• _Do this_: Look for the string "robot" in the lines and copy each line that has it.

• _Dataset rows_:
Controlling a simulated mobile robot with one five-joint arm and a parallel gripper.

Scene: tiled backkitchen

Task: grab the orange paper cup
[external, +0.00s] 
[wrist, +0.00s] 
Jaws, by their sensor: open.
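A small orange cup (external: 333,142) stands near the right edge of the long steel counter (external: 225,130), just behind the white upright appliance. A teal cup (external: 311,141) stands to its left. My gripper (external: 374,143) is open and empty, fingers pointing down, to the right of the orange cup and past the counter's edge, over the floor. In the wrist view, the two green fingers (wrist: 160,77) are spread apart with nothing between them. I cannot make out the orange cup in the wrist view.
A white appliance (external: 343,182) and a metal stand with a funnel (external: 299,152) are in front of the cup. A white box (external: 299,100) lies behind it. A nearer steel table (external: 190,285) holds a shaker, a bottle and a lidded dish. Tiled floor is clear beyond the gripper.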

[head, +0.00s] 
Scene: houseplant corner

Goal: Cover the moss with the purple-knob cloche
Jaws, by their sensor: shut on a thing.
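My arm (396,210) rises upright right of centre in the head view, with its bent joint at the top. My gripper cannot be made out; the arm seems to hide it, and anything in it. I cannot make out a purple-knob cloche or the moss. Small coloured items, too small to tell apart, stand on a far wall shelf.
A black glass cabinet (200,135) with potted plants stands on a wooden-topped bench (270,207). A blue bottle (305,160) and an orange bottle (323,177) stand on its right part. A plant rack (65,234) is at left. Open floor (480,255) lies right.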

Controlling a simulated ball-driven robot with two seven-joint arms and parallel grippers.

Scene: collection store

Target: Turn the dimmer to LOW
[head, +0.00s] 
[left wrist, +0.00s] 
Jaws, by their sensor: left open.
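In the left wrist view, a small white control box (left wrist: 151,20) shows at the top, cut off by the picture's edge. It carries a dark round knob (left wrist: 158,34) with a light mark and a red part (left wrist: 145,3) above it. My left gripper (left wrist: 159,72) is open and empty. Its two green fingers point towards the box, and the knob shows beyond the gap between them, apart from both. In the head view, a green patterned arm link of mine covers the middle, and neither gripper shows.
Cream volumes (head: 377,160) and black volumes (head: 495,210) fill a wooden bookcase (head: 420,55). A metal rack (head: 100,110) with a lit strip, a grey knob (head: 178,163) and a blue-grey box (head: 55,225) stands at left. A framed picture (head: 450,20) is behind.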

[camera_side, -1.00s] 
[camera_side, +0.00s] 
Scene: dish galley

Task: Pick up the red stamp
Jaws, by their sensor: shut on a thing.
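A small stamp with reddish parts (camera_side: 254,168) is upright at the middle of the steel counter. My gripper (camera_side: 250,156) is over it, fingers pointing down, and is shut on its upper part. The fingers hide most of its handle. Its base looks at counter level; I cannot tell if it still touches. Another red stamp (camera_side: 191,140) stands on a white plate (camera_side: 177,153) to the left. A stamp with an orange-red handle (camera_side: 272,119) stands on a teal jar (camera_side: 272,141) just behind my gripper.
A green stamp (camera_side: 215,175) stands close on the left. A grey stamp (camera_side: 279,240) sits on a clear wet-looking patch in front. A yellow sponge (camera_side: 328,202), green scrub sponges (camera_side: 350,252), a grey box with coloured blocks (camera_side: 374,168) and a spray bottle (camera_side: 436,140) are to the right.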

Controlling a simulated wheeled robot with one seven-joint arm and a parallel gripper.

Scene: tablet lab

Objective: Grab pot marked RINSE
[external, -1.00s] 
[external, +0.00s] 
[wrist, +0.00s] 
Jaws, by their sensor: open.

• _Answer_:
Controlling a simulated mobile robot with one five-joint arm and a parallel gripper.
Controlling a simulated ball-driven robot with two seven-joint arms and parallel grippers.
Controlling a simulated wheeled robot with one seven-joint arm and a parallel gripper.

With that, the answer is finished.